OK, let's make sure I understand. On your system
'domain numbers' are completely invisible to the
guest, right? You only need them to address
devices on qemu monitor ...

For that, I'm trying to move away from using
a domain number.
Would it be possible to simply give  bus an id,
and use bus=<id> instead?


BTW, how does a linux guest number domains?
Would it make sense to match that?
David Gibson - Aug. 4, 2011, 9 a.m.
On Wed, Aug 03, 2011 at 04:28:33PM +0300, Michael S. Tsirkin wrote:
> On Tue, Aug 02, 2011 at 12:15:22AM +1000, David Gibson wrote:
> > On Mon, Aug 01, 2011 at 05:03:18PM +0300, Michael S. Tsirkin wrote:
> > > On Mon, Aug 01, 2011 at 11:33:37PM +1000, David Gibson wrote:
> > > > On Mon, Aug 01, 2011 at 01:10:38PM +0300, Michael S. Tsirkin wrote:
> > > > > On Mon, Aug 01, 2011 at 04:51:02PM +1000, David Gibson wrote:
> > > > > > qemu already almost supports PCI domains; that is, several entirely
> > > > > > independent PCI host bridges on the same machine.  However, a bug in
> > > > > > pci_bus_new_inplace() means that every host bridge gets assigned domain
> > > > > > number zero and so can't be properly distinguished.  This patch fixes the
> > > > > > bug, giving each new host bridge a new domain number.
> > > > > > 
> > > > > > Signed-off-by: David Gibson <david@gibson.dropbear.id.au>
> > > > > 
> > > > > OK, but I'd like to see the whole picture.
> > > > > How does the guest detect multiple domains,
> > > > > and how does it access them?
> > > > 
> > > > For the pseries machine, which is what I'm concerned with, each host
> > > > bridge is advertised through the device tree passed to the guest.
> > > 
> > > Could you explain please?
> > > What generates the device tree and passes it to the guest?
> > 
> > In the case of the pseries machine, it is generated from hw/spapr.c
> > and loaded into memory for use by the firmware and/or the kernel.
> > 
> > > > That gives the necessary handles and addresses for accesing config
> > > > space and memory and IO windows for each host bridge.
> > > 
> > > I see. I think maybe a global counter in the common code
> > > is not exactly the best solution in the general case.
> > 
> > Well, which general case do you have in mind. Since by definition,
> > PCI domains are entirely independent from each other, domain numbers
> > are essentially arbitrary as long as they're unique - simply a
> > convention which makes it easier to describe which host bridge devices
> > belong on.  I don't see an obvious approach which is better than a
> > global counter, or least not one that doesn't involve a significant
> > rewrite of the PCI subsystem.
> 
> OK, let's make sure I understand. On your system 'domain numbers'
> are completely invisible to the guest, right? You only need them to
> address devices on qemu monitor ...

Well.. the qemu domain number is not officially visible to the guest.
However the handles that are visible to the guest will need to be
derived from some sort of unique domain number.

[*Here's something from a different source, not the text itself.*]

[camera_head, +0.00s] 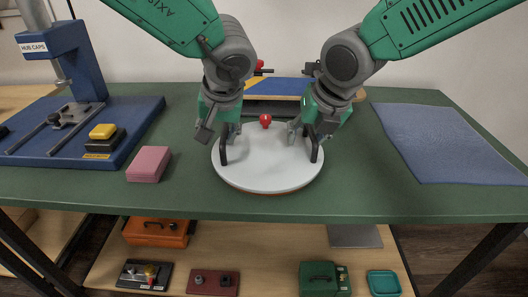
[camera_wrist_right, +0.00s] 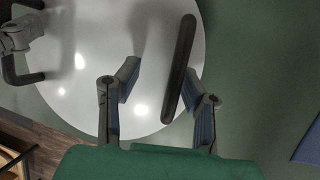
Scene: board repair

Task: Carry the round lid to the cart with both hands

> For that, I'm trying to move away from using a domain number.  Would
> it be possible to simply give bus an id, and use bus=<id> instead?

It might be.  In this case we should remove the domain numbers (as
used by pci_find_domain()) from qemu entirely, since they are broken
as they stand without this patch.

> BTW, how does a linux guest number domains?
> Would it make sense to match that?

I'll look into it.  It would be nice to have them match, obviously but
I'm not sure if there will be a way to do this that's both reasonable
and robust.  I suspect they will match already though not in a
terribly robust way, at least for the pseries machine, becuase qemu
will create the host bridge nodes in the same order as domain number,
and I suspect Linux will just allocate domain numbers sequentially in
that same order.
Michael S. Tsirkin - Aug. 4, 2011, 7:14 p.m.
On Thu, Aug 04, 2011 at 07:00:38PM +1000, David Gibson wrote:
> On Wed, Aug 03, 2011 at 04:28:33PM +0300, Michael S. Tsirkin wrote:
> > On Tue, Aug 02, 2011 at 12:15:22AM +1000, David Gibson wrote:
> > > On Mon, Aug 01, 2011 at 05:03:18PM +0300, Michael S. Tsirkin wrote:
> > > > On Mon, Aug 01, 2011 at 11:33:37PM +1000, David Gibson wrote:
> > > > > On Mon, Aug 01, 2011 at 01:10:38PM +0300, Michael S. Tsirkin wrote:
> > > > > > On Mon, Aug 01, 2011 at 04:51:02PM +1000, David Gibson wrote:
> > > > > > > qemu already almost supports PCI domains; that is, several entirely
> > > > > > > independent PCI host bridges on the same machine.  However, a bug in
> > > > > > > pci_bus_new_inplace() means that every host bridge gets assigned domain
> > > > > > > number zero and so can't be properly distinguished.  This patch fixes the
> > > > > > > bug, giving each new host bridge a new domain number.
> > > > > > > 
> > > > > > > Signed-off-by: David Gibson <david@gibson.dropbear.id.au>
> > > > > > 
> > > > > > OK, but I'd like to see the whole picture.
> > > > > > How does the guest detect multiple domains,
> > > > > > and how does it access them?
> > > > > 
> > > > > For the pseries machine, which is what I'm concerned with, each host
> > > > > bridge is advertised through the device tree passed to the guest.
> > > > 
> > > > Could you explain please?
> > > > What generates the device tree and passes it to the guest?
> > > 
> > > In the case of the pseries machine, it is generated from hw/spapr.c
> > > and loaded into memory for use by the firmware and/or the kernel.
> > > 
> > > > > That gives the necessary handles and addresses for accesing config
> > > > > space and memory and IO windows for each host bridge.
> > > > 
> > > > I see. I think maybe a global counter in the common code
> > > > is not exactly the best solution in the general case.
> > > 
> > > Well, which general case do you have in mind. Since by definition,
> > > PCI domains are entirely independent from each other, domain numbers
> > > are essentially arbitrary as long as they're unique - simply a
> > > convention which makes it easier to describe which host bridge devices
> > > belong on.  I don't see an obvious approach which is better than a
> > > global counter, or least not one that doesn't involve a significant
> > > rewrite of the PCI subsystem.
> > 
> > OK, let's make sure I understand. On your system 'domain numbers'
> > are completely invisible to the guest, right? You only need them to
> > address devices on qemu monitor ...
> 
> Well.. the qemu domain number is not officially visible to the guest.
> However the handles that are visible to the guest will need to be
> derived from some sort of unique domain number.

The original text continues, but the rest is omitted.